Chinese Drop Biofuel Plans as Food Prices Rise

June 12th, 2007

Duh.

Via: Times Online:

China’s communist rulers announced a moratorium on the production of ethanol from corn and other food crops yesterday at the very time that Western leaders are rushing to embrace alternative food-based fuel technology.

Beijing’s move underlines concerns that ethanol production is driving up rapidly the costs of corn and grain. It appears to reflect a growing reality about food-based alternative fuel: it is far more expensive both economically and environmentally, than Western politicians are likely to admit.

Calls for biofuels are politically attractive for European and US politicians, amid rising petrol prices and concerns about global warming and an overreliance on Middle Eastern oil.

Communist officials in Beijing, however, who do not have the political concerns of democratically elected leaders in the West, have reacted to a rapid rise in food prices and an intense demand on farm land that threatens to make ethanol production unsustainable.

President Bush, who with Britain wants to see a huge increase in corn-based ethanol, called in January for the annual production of 35 billion gallons of corn-based ethanol in the US.

Although that is a hugely popular rhetoric in the Mid-west wheat belt states — the heart of America’s political battleground — environmentalists soon pointed out that such a goal would require an additional 129,000 square miles of farmland, an area the size of Kansas and Iowa combined.

The rush to corn-based ethanol is causing food-price inflation in the US, as it increases the cost of corn grain feedstock and the availability of the crop for such staples as cereal and corn syrup. The ethanol boom has created mass planting of corn at the expense of other crops, which helps to drive up prices, too. Futures prices for corn in the US have nearly doubled in eight months.

In China grain security has for decades been at the top of the party’s political priority list, and a 43 per cent increase in the price of China’s staple meat — pork — over last year to recent record highs as a result of rapidly rising feed prices is certain to have triggered concern at the highest level of the party.

Xu Dingming, an official of the National Energy Leading Group, told a recent seminar: “Food-based ethanol fuel will not be the direction for China.”

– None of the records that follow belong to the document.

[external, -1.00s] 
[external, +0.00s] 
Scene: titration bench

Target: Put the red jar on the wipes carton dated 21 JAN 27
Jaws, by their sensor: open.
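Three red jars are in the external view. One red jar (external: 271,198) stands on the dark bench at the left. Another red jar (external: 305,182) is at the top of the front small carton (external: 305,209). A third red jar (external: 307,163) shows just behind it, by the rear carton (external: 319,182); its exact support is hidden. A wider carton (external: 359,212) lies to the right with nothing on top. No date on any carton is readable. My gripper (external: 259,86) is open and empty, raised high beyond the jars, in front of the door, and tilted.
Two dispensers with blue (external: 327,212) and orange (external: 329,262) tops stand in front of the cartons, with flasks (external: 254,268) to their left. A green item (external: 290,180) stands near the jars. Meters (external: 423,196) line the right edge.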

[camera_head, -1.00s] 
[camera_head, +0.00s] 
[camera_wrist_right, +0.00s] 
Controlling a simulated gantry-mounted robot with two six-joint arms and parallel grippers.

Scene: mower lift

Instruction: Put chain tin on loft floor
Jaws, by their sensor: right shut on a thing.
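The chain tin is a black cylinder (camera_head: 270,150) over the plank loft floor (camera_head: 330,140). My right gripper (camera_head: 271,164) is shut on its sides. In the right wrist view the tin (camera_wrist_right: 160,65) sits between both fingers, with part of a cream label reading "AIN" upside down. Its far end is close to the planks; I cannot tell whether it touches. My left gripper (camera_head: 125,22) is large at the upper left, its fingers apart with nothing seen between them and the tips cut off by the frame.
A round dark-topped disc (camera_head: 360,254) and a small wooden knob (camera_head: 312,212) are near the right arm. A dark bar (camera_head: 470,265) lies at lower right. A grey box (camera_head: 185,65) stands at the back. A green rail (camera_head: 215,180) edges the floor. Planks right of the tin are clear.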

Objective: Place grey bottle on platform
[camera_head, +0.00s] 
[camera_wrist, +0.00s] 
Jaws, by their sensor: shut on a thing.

Posted in Energy | Top Of Page

6 Responses to “Chinese Drop Biofuel Plans as Food Prices Rise”

  1. fallout11 says:

    …because the Chinese, with some 5000 years of collective history, culture, philosophy, science, engineering, agriculture, behind them have the wisdom and common sense to see the folly of such for what it is.

  2. Kevin says:

    Diabolical, maniac fascist regimes can get it right sometimes. Yep. It’s true.

  3. DrFix says:

    Hmmmm. Food in the belly or a few cents saved at the pump? What shall it be? Doesn’t take a genius to figure that one out.

  4. A pragmatist says:

    Fallout-
    Please, let’s leave nationality out of this because that’s completely irrelevant to the process behind these decisions. The American people might buy the biofuels idea, but the Chinese people thought communism was a good idea (and now their recent growth is attributable to their government pushing a more free market- denying communism). Point is, we all get fooled sometimes. We just eat crow and push on.

    Anyway the farmers and groups like ADM have every reason to make politicians push the biofuel policy. Government policy forcing consumers to use biofuel pushes up demand for corn. The farmers make a killing, and they probably get a subsidy on top of that. Consequently, diminished supply of corn as a food source increases the price, so the farmers make even MORE money. Corn cannot be produced in enough quantity to both feed and fuel, so farmers get more tax dollars to try and expand while demand sends their profit per bushel of corn rocketing upward.

    Giving up the biofuels crusade, unsustainable as it may be, would be like holding a multi-billion dollar check in one’s hands and tearing it up. ADM has “the wisdom and common sense to see the folly of such for what it is.”

    . . . or where they supposed to give it all up for altruistic ideals about fellow men and the environment that NOBODY really believes?

    So who are the real fools? The ADM executives who could probably buy private islands after this insanity is over? Or you and I who recognize the shortcomings of biofuel, and only chatter like hens about how foolish it is?

  5. Loveandlight says:

    This probably has a thing or two to do with the fact that China’s arable land is rapidly turning into desert.

  6. fallout11 says:

    Communism was an is a good idea, at least on a small (village size) scale. Only problem is, no nation on earth has actually practiced it in centuries, and it does not work in the economic macroscale. The PRC is not, and never has been a communist nation.

    However, I will concede that we are the fools, for our economic purchasing power is being eroded (nay, stolen) away to line the pockets of the likes of ADM, Cargill, Pacific Ethanol, and farmers destroying their own fields with unsustainable, petrochemical dependent farming methods, at the same time that we are being mollified with fanciful tales of “energy independence” and pay more at the pump (since more corn planted means more petroleum consumed, thanks to the slightly negative EROEI).

    Taking that logic to the next step, why bother to read this blog or post here, since it is simply a waste of otherwise useful time and effort?